OBJECTIVE |
Tally the lines in the records underneath that contain the string "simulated", and state the figure by itself.

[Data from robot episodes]
──────

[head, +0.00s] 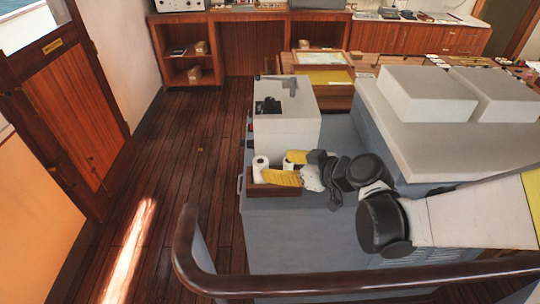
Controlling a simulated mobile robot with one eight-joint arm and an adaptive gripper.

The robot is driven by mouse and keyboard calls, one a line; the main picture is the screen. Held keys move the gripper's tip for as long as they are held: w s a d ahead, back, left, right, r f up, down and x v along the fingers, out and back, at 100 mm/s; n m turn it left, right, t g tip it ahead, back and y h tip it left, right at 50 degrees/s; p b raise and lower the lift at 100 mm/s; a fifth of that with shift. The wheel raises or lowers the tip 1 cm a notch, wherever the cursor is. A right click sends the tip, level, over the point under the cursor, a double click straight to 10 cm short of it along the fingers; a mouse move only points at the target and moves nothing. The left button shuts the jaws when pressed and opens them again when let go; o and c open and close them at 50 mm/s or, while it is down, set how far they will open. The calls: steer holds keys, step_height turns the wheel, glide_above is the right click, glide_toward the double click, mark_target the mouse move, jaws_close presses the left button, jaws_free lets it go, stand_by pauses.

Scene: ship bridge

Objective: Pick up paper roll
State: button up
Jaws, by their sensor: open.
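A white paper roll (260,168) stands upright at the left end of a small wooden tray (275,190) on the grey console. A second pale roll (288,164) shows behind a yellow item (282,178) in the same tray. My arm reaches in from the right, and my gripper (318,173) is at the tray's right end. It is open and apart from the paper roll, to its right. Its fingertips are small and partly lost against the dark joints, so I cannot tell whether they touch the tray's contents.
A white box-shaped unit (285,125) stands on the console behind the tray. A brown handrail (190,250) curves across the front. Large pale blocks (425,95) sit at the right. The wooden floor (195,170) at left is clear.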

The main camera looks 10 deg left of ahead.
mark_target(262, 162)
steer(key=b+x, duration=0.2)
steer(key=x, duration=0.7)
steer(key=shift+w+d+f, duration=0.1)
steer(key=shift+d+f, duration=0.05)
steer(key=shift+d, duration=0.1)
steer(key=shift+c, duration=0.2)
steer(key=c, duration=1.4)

──────

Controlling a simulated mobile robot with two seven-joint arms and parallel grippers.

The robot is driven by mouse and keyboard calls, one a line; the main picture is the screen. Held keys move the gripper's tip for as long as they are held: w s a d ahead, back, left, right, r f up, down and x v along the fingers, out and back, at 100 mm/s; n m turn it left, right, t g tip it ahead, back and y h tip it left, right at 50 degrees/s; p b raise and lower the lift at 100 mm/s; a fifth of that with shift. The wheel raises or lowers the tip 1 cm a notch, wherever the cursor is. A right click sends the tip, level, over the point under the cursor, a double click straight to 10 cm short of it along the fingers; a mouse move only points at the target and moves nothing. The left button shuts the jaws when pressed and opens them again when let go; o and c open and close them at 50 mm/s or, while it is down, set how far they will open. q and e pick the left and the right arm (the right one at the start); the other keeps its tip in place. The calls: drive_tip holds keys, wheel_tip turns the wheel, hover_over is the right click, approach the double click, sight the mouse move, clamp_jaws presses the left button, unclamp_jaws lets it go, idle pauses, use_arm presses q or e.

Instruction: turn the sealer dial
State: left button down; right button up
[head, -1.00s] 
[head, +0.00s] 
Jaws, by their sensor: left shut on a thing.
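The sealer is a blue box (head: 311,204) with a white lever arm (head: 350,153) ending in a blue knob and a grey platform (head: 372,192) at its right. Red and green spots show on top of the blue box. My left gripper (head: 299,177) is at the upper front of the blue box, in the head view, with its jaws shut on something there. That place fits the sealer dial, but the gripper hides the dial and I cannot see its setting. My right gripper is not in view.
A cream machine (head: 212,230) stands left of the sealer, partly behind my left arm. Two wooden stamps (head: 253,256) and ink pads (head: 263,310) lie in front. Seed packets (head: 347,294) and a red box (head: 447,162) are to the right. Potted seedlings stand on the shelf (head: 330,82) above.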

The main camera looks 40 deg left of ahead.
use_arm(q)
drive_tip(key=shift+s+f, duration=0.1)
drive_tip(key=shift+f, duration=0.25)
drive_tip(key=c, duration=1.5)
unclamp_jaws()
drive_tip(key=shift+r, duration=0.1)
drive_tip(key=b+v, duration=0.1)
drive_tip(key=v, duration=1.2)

──────

REPLY |
2